Set task
Give every line again exactly as it appears, please, but not the pictures.

Data
-- start --
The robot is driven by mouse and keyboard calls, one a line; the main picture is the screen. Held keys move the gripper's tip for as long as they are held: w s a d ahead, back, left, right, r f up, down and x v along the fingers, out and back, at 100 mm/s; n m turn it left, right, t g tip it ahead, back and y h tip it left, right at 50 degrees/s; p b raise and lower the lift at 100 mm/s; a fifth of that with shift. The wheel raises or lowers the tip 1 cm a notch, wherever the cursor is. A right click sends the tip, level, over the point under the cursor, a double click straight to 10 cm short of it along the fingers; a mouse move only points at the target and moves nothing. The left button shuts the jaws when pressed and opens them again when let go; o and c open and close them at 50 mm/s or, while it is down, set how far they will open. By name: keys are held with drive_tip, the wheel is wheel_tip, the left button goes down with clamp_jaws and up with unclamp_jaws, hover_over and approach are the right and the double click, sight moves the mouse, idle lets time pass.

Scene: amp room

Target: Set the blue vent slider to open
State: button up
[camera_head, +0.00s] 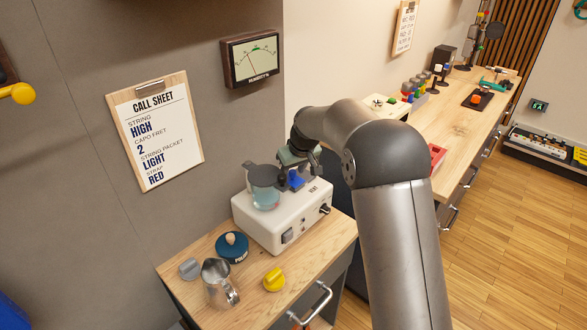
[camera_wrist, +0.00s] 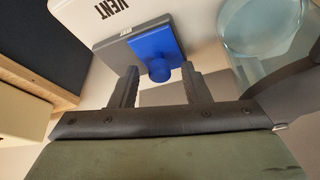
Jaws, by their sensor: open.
-- end --
Solution for this exercise
The robot is driven by mouse and keyboard calls, one a line; the main picture is the screen. Held keys move the gripper's tip for as long as they are held: w s a d ahead, back, left, right, r f up, down and x v along the fingers, out and back, at 100 mm/s; n m turn it left, right, t g tip it ahead, back and y h tip it left, right at 50 degrees/s; p b raise and lower the lift at 100 mm/s; a fifth of that with shift. The wheel raises or lowers the tip 1 cm a notch, wherever the cursor is. A right click sends the tip, level, over the point under the cursor, a double click straight to 10 cm short of it along the fingers; a mouse move only points at the target and moves nothing. The left button shuts the jaws when pressed and opens them again when let go; o and c open and close them at 50 mm/s or, while it is down, set how far they will open. By name: keys are held with drive_tip, the wheel is wheel_tip, the left button goes down with clamp_jaws and up with unclamp_jaws, hover_over and approach are the right and the double click, sight moves the mouse, idle lets time pass.

Scene: amp room

Target: Set the blue vent slider to open
State: button up
[camera_head, +0.00s] 
[camera_wrist, +0.00s] 
Jaws, by their sensor: open.

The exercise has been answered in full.